Mystery of £250m Amber Room looted by Nazis could finally be solved as divers probe secret crates on sunk warship

THE mystery of the £250m Amber Room looted by Nazis could finally be solved as divers probe secret crates on a sunken warship.

The seafarers will plunge 88 metres (290ft) below sea-level, enter through an open shaft dubbed "moon pool", and have 30 minutes to examine the boxes with the help of underwater scooters.


The group is expected to dive several times a day and take two-and-a-half hours to resurface after each attempt.

Tomek Stachura, 56, who's leading the mission told German news site Bild: "I'm not an Amber Room freak but I think there is a one to two percent chance that the room is actually in the numerous locked boxes that we saw during the last dive with robots."

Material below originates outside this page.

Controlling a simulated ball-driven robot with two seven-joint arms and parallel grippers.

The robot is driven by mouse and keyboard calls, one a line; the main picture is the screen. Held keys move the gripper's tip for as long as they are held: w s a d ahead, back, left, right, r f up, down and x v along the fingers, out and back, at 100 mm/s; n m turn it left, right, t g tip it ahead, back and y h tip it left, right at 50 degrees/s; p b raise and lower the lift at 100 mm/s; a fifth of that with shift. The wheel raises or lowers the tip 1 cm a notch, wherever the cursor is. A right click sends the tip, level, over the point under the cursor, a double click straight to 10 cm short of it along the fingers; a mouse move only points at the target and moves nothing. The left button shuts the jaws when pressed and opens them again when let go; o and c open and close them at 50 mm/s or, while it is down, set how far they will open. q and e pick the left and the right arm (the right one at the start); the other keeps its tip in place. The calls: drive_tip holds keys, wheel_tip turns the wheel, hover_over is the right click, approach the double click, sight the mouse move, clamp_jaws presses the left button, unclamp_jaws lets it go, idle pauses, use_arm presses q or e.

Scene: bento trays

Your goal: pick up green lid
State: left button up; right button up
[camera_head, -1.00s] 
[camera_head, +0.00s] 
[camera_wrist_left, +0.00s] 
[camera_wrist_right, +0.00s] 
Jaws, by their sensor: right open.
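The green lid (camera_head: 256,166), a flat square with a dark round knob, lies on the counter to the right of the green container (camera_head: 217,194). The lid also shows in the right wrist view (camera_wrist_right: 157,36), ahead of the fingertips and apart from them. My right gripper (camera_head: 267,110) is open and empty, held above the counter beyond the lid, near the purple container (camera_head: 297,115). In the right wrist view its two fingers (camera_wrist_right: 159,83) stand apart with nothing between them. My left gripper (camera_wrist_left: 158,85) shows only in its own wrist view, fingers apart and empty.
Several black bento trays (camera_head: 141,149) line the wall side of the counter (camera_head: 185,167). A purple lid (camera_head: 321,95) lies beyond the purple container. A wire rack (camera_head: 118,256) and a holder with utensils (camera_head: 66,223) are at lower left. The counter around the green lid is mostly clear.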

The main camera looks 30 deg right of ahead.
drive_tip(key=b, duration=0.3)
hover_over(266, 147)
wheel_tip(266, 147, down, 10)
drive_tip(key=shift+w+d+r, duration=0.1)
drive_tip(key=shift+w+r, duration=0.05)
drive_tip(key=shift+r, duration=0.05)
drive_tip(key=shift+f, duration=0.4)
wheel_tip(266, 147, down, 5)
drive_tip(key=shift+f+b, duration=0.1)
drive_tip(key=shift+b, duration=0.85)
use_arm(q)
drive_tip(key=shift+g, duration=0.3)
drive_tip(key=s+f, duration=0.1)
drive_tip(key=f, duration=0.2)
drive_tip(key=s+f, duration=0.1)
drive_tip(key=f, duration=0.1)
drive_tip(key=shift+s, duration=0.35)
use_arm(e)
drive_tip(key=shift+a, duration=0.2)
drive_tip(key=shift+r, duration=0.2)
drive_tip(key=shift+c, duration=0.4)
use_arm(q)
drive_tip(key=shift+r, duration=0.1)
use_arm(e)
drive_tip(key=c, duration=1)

During the last mission, divers found a frame and a rotten painting in a broken box, leading to suggestions there could be more hidden behind other wooden boards.

Klass Weyj, 58, who's leasing his ship the Glomar Vantage to Stachura, told the paper: "I'm assuming a 90 percent chance of finding the room. Otherwise such an effort would not be made here. They already know what they're doing."

And they could be on to something as the ship – known as the Karlsruhe – was found in the same area the Amber Room was last seen.

The Karlsruhe was spotted off the Königsberg coastline – now modern-day Kalinigrad – in April 1945 during Operation Hannibal to evacuate Nazi troops from the Eastern Front. The Amber Room was spotted in the same area a month earlier.

Of the 500 to 1000 ships that evacuated civilians, soldiers and weapons from the Eastern Front during January 1945, 150 were sunk by Soviet submarines and cruisers.

Among them was the Karlsruhe with 1,1000 on board and an unusually heavy cargo.

According to historian Piotr Michalik, 48, the ship was "very heavily loaded with 306 tons, two minesweepers protected it, so it could have been valuable cargo on board".

He added: "Because of the cargo, instead of the other ships in the column of seven, it managed not nine, but only seven knots. So it was an easy target for the Soviets."

There are 12 dives scheduled per day and if the treasure is found, it will be handed over to the Russians.

Strachura found the wreckage in April 2020 and hinted at the time that the discovery may even "provide groundbreaking information on the disappearance of the legendary Amber Chamber."

The fate of the magnificent Amber Room has tantalised generations of treasure hunters and historians.

A gift to Russia’s Peter the Great from the King of Prussia in 1716, it was once considered an eighth wonder of the world.

Some 55 square metres (590 sq ft), it contained over six tonnes of amber resin and gold leaf, worth an estimated £250m today.

In 1941 it was plundered from the Catherine Palace near St Petersburg by the Nazis and taken to Königsberg Castle in what is now Kaliningrad, Russia, and never seen again.

Despite dozens of Indiana Jones-style searches for the treasure across Eastern Europe, its exact location remains a mystery.

In 2017, the Sun Online reported how a trio of treasure hunter claimed they had tracked down the haul to a cave in the Hartenstein hills near Dresden.

Another report claimed the treasure may have been hidden in secret a secret bunker near the Polish town of Wegorzewo.